Monday, November 14, 2005

Some Kind of Masochist

A few weeks ago a cousin of mine living in Albany sent several members of our family the same e-mail message. In a nutshell, she was asking that, for her birthday, we all pray that she get back together with some guy who had broken up with her and taken out a restraining order on her (something about her breaking into his apartment).

She's been in a tailspin for the last two or three years, and all of her shenanigans have involved guys, which is pretty sad because apart from that she'd actually been doing pretty well for herself over there, even without a college degree. For awhile it was as though she was completely in her element over there in America...until she started dating at the ripe old age of twenty-nine (or was it thirty? I forget). She's been with married guys, involved guys, jerks and wimps, and it seems that at the end of each and every relationship, the guy wants nothing to do with her. The restraining order recently slapped against her is one of several, apparently.
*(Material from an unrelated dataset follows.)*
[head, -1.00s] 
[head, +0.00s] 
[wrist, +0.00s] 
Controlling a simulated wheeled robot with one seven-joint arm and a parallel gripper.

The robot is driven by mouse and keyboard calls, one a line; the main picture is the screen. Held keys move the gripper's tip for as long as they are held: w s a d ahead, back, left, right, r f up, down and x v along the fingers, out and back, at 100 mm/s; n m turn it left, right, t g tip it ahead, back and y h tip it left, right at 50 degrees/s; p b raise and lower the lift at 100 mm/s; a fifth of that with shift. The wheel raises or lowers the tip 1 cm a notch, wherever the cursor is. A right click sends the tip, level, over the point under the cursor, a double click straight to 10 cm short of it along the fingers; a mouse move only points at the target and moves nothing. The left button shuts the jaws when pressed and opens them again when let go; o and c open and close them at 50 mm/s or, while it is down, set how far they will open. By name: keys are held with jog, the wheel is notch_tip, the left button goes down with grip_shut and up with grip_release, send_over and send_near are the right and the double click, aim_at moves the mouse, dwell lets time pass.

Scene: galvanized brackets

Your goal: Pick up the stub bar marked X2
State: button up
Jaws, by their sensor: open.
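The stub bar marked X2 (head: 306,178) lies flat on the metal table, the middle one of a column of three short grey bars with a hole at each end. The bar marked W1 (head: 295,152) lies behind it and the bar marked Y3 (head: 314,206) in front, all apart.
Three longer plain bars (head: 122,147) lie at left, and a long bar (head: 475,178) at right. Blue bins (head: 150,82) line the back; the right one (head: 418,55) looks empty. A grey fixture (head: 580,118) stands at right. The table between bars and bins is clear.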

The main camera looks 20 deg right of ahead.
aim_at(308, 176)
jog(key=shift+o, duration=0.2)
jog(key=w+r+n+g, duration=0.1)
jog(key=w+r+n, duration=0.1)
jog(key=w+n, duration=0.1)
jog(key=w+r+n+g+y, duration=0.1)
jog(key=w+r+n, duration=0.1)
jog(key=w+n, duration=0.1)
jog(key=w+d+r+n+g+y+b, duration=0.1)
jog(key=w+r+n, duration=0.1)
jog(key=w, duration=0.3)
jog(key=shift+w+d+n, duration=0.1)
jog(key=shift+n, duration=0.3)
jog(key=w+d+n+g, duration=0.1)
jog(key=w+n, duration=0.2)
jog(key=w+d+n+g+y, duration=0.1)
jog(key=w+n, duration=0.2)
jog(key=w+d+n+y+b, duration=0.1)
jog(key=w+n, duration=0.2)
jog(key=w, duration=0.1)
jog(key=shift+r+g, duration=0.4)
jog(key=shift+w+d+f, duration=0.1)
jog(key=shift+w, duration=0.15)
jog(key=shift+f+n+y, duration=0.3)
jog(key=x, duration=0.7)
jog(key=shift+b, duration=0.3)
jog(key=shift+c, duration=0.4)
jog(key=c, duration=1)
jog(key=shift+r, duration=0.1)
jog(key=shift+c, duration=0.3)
So I wrote her. I wrote about how she shouldn't pin all her hopes for happiness on this guy, or any guy, for that matter. I wrote about how she needed to go out there and experience life. I wrote about how love would and should find her when she's ready for it, not desperate for it. It felt like poetry.

It also went unanswered.

I should have known better, really. I should have known that someone who's been in and out of jail because she can't get over her habit of stalking her ex-boyfriends, someone who sees multiple shrinks so that she can get several prescriptions of various anti-depressants, and someone who has proclaimed herself a hopeless cases wasn't exactly about to say "oh thank you, Jim, for beating me over the head with what a stupid, sociopathically co-dependent bitch I've been all these years. I will surely mend my ways now." But for some reason, I couldn't help hoping.

I think I know now how all those women who are irrepressibly in love with "bad boys" feel. I've often derided them before, saying that the way they feel about these scumbuckets is really nothing more than a form of narcissism; that is, their ability to get these bad boys to "change their ways" is a way to reassure themselves of their importance in this world. This viewpoint hasn't really changed; I, too, now want to be important. I want to have an effect on this self-destructive cousin of mine, even though all the evidence tells me that she'll probably get shot by one of her ex-boyfriends while she's breaking into his apartment before so much as a word of what I say even registers.

She is my unicorn, my avocation now. Part of it is the fact that she's my first cousin, but there is something more than that as well. To be perfectly and selfishly frank, yes, I want to reaffirm my own place in this world by trying to concretely help someone else.

The funny thing about it is, I'm not sure whether or not to feel guilty or good about myself.

1 comment:

banzai cat said...

Or it could be yuo just wanna shake that girl, slap her around and tell her, "For God's sake, get a grip on yourself! Get a grip on your life!"

Could be you were just tired of hearing her whine herself to death?